## Start EXERCISE MATERIAL

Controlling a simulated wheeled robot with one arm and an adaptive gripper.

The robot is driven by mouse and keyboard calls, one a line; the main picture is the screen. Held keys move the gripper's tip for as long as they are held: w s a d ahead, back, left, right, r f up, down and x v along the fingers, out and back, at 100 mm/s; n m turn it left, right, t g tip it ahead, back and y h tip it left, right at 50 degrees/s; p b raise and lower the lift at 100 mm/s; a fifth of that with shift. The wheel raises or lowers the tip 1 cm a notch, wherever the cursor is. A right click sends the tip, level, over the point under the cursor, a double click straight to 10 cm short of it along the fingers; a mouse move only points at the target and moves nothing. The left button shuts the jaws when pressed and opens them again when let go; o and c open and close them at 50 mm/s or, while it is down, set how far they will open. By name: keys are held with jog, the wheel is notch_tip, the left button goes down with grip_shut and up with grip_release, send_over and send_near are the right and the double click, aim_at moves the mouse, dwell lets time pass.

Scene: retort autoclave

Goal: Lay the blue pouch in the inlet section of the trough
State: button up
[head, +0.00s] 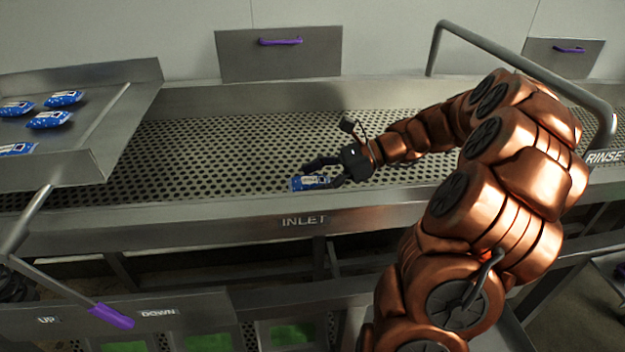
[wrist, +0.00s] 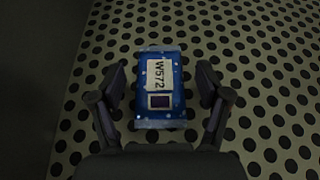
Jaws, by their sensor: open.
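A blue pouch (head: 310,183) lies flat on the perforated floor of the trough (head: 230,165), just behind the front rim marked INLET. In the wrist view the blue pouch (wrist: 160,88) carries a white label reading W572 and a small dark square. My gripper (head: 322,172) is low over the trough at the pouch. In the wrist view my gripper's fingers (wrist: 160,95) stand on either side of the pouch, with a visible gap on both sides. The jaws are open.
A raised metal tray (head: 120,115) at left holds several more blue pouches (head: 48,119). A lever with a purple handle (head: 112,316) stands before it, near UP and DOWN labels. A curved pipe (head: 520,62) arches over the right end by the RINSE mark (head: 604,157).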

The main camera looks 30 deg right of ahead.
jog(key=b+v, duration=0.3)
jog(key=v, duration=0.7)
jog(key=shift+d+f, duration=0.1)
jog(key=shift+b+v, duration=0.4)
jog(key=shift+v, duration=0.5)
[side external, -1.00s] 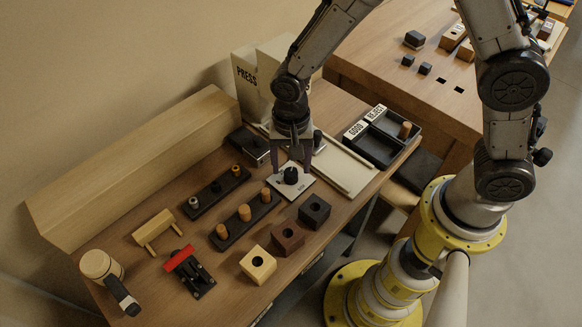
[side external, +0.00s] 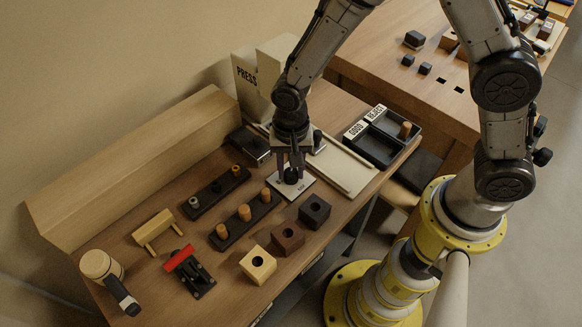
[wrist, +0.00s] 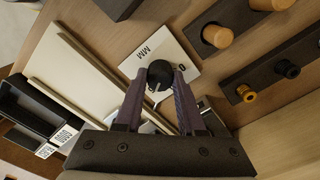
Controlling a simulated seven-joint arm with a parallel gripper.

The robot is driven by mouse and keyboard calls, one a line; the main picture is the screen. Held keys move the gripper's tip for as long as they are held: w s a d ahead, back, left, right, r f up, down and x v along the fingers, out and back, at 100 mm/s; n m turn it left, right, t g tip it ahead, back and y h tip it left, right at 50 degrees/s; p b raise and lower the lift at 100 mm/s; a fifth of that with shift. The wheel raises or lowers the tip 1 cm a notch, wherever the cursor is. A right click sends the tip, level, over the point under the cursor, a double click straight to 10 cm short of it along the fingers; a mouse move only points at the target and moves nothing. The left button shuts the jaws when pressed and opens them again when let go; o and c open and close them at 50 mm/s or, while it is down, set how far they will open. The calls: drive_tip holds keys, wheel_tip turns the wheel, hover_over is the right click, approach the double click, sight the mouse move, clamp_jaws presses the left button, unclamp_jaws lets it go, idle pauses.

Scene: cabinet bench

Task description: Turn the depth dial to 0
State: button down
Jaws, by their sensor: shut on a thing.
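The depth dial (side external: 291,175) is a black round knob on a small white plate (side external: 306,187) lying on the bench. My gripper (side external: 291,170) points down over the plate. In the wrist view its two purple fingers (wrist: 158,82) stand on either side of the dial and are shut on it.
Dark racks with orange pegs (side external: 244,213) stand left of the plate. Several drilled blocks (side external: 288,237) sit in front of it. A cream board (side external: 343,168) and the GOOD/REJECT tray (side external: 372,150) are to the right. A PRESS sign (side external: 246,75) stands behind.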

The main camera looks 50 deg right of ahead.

## End EXERCISE MATERIAL

EXERCISE DETAILS> Copy word for word every line from the one with "Goal: Lay the" through the one with "Controlling a simulated seven-joint", including both. No pictures belong in the copy.

SOLUTION>
Goal: Lay the blue pouch in the inlet section of the trough
State: button up
[head, +0.00s] 
[wrist, +0.00s] 
Jaws, by their sensor: open.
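A blue pouch (head: 310,183) lies flat on the perforated floor of the trough (head: 230,165), just behind the front rim marked INLET. In the wrist view the blue pouch (wrist: 160,88) carries a white label reading W572 and a small dark square. My gripper (head: 322,172) is low over the trough at the pouch. In the wrist view my gripper's fingers (wrist: 160,95) stand on either side of the pouch, with a visible gap on both sides. The jaws are open.
A raised metal tray (head: 120,115) at left holds several more blue pouches (head: 48,119). A lever with a purple handle (head: 112,316) stands before it, near UP and DOWN labels. A curved pipe (head: 520,62) arches over the right end by the RINSE mark (head: 604,157).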

The main camera looks 30 deg right of ahead.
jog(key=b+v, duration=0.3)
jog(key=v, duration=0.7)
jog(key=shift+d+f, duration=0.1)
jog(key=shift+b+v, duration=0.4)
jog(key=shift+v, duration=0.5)
[side external, -1.00s] 
[side external, +0.00s] 
[wrist, +0.00s] 
Controlling a simulated seven-joint arm with a parallel gripper.

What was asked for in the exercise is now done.